Jika dibandingkan dengan konflik Suriah dan Irak, konflik di Libya memang tidak cukup seksi untuk diintervensi dengan kekuatan penuh. Karena itulah, keseriusan kekuatan regional dan global untuk terlibat langsung dalam konflik Libya tidak sebesar keseriusan mereka ketika mengintervensi konflik Suriah atau Irak. Dan itu ada alasan-alasannya.
Dengan pandangan sekilas ke peta Afrika Utara (lihat peta ilustrasi), akan segera tampak bahwa posisi geografis Libya – termasuk Tunisia dan Aljazair – memang tidak memiliki local genius yang signifikan. Libya relatif terisolasi secara geografis.
Libya bukan titik transit yang ideal untuk lalu lintas maritime di Laut Tengah (Mediterrania). Dan sepanjang sejarah petualangan teritorial, Libya juga tidak pernah tercatat menjadi perlintasan darat utama, yang dilewati tim-tim ekspedisi darat dari pantai timur Afrika ke pantai barat Afrika. Kecuali mungkin catatan pengembara Arab, Ibnu Battutah.

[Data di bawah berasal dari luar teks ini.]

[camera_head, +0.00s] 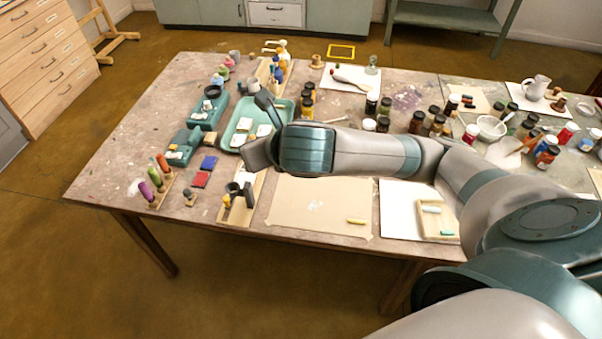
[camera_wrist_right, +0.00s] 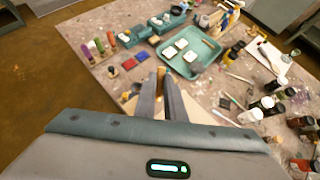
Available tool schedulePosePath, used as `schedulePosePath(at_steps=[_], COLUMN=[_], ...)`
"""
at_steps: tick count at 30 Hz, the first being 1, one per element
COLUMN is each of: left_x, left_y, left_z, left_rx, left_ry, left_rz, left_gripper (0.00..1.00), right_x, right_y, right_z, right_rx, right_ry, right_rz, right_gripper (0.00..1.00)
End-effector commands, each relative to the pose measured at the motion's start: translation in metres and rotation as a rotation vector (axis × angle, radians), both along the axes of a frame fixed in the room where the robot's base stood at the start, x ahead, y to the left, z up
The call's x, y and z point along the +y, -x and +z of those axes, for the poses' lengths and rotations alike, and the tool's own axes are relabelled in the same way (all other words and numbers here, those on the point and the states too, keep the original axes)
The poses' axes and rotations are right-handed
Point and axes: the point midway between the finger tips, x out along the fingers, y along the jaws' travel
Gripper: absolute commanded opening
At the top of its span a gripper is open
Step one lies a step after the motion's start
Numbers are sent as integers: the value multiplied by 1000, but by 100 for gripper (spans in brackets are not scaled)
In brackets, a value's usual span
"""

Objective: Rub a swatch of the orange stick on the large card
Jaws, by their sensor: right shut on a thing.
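My right gripper (camera_wrist_right: 161,78) is shut on a small orange-brown piece (camera_wrist_right: 161,71), seen at its fingertips in the wrist view; it looks like the orange stick, mostly hidden by the fingers. The large beige card (camera_head: 300,218) lies at the front middle of the table, its far part covered by my right arm in the head view. A faint pale mark and a yellow stick (camera_head: 356,221) are on it. I cannot tell how high the held piece is above the table. My left gripper is out of view.
A teal tray (camera_head: 229,134) with white pieces is beyond the hand. Upright coloured sticks (camera_head: 154,176) stand in a holder at left. A small stand (camera_head: 240,212) is left of the card. A wooden tray (camera_head: 427,231) lies at right. Jars (camera_head: 417,122) crowd the far side.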

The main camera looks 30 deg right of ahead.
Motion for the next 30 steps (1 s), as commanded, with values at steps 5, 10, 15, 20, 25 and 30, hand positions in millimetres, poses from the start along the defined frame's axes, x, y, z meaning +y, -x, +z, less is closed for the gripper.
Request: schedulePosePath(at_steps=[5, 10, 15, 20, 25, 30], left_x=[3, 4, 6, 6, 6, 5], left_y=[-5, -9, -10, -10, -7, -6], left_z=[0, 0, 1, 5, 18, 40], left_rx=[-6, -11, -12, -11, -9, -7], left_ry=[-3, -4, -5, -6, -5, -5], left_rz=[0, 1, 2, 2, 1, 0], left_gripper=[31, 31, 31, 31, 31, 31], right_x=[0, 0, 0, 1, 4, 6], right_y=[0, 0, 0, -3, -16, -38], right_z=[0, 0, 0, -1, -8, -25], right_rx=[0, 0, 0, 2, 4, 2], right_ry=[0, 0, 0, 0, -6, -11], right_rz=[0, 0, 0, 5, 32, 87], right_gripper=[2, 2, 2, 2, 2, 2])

Secara militer, posisi Libya tangggung untuk dijadikan starting poin untuk melebarkan sayap pengaruh kekuasaan di Afrika Utara.
Kalau digambarkan secara ekstrim: jika terjadi pertempuran habis-habisan dan kekacauan total antar sesama warga Libya dan sebagian besar warganya tewas, jalur maritim di Laut Mediterrania tidak akan terganggu. Bahkan negara-negara tetangganya pun tidak terlalu terusik.

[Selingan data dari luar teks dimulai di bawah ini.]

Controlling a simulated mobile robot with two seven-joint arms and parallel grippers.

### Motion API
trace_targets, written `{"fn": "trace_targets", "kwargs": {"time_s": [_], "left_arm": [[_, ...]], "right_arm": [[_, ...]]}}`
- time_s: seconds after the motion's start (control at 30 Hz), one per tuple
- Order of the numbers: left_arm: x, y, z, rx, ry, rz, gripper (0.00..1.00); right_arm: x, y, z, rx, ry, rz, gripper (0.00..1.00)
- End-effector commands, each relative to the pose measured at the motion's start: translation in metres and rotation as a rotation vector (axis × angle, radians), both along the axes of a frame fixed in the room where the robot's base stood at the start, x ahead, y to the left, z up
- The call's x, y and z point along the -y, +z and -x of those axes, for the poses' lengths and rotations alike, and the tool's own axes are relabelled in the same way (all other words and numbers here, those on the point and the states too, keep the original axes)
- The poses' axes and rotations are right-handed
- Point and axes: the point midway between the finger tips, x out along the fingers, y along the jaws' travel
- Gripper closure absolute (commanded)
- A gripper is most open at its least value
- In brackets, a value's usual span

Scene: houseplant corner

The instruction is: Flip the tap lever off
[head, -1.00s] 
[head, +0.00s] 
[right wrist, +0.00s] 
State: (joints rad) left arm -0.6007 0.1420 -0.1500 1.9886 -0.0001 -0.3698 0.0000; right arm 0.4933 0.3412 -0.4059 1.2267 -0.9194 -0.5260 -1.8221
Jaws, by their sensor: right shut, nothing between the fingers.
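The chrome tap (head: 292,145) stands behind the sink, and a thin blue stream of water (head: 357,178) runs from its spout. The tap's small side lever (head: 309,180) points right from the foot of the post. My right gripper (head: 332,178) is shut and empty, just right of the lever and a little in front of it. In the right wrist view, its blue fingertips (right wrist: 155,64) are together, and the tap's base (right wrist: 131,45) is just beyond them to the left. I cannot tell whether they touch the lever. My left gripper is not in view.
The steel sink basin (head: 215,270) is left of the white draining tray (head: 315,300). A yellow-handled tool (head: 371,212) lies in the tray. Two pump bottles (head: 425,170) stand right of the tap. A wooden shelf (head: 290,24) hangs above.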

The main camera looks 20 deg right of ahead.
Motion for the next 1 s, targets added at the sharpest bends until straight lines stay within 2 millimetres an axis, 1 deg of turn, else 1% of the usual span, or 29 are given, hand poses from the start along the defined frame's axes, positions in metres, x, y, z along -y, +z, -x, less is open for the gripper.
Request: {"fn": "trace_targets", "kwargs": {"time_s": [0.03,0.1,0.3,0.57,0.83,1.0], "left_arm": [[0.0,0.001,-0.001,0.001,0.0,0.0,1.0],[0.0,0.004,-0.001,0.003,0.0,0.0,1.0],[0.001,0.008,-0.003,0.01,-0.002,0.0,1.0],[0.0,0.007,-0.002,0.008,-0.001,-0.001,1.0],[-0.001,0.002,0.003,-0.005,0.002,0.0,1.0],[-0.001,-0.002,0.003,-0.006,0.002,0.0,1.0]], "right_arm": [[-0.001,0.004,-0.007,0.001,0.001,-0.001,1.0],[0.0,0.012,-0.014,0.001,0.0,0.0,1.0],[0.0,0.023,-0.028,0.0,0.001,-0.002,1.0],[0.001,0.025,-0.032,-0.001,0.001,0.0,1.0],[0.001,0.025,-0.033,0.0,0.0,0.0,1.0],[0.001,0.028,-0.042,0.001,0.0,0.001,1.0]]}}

Secara regional, kekacauan Libya, betapapun brutalnya, nyaris tidak punya dampak regional. Sebab tidak ada kepentingan perdagangan regional dan global yang terganggu meskipun bobot kekacauan di Libya tidak kalah dengan bobot kekacauan di Suriah dan Irak.
Belakangan Eropa Barat memang “terpaksa” peduli dengan konflik Libya, setelah diketahui bahwa gelombang imigran perahu dari Afrika ke Eropa, sebagian besar besar bertolak dari pantai Libya.
Bandingkan misalnya bila kekacauan itu terjadi di Mesir, hampir dipastikan akan berpengaruh signifikan terhadap lalu lintas maritim di Mediterrania, Laut Merah dan Terusan Suez. Itulah sebabnya setiap konflik yang terjadi di Mesir selalu mengundang perhatian internasional, dan semua pihak merasa berkepentingan untuk terlibat.
Dengan bobot strategis yang lebih rendah dibanding Mesir, lalu lintas maritim di Laut Mediterrania juga bisa terganggu bila Maroko mengalami chaos. Karena di Selat Gibraltar, posisi geografis bagian utara Maroko ibaratnya seperti “bibir bawah (selatan)” dari mulut Mediterrania menuju dan/atau dari Samudra Atlantik. Bibir atasnya adalah Spanyol.
Posisi penting Libya – yang berpenduduk sekitar 6,2 juta jiwa – terhadap geopolitik dan keamanan regional, salah satunya karena Libya termasuk negara kaya minyak. Namun sebagian besar sumur minyak di Libya berada di lepas pantai, dan karena itu tidak terpengaruh secara signifikan oleh kekacauan dan pertempuran di daratan Libya. Saat ini, ketika Libya terkoyak-koyak di hampir semua lini, produksi minyak Libya terutama yang di lepas pantai nyaris tidak terpengaruh.
Secara militer, di sepanjang garis pantai utara Libya – yang memanjang dari timur ke barat sejauh sekitar 1.800 km – tidak ada satu pun titik yang pernah “dilirik” untuk dijadikan pangkalan militer oleh negara-negara Super Power ataupun kekuatan regional.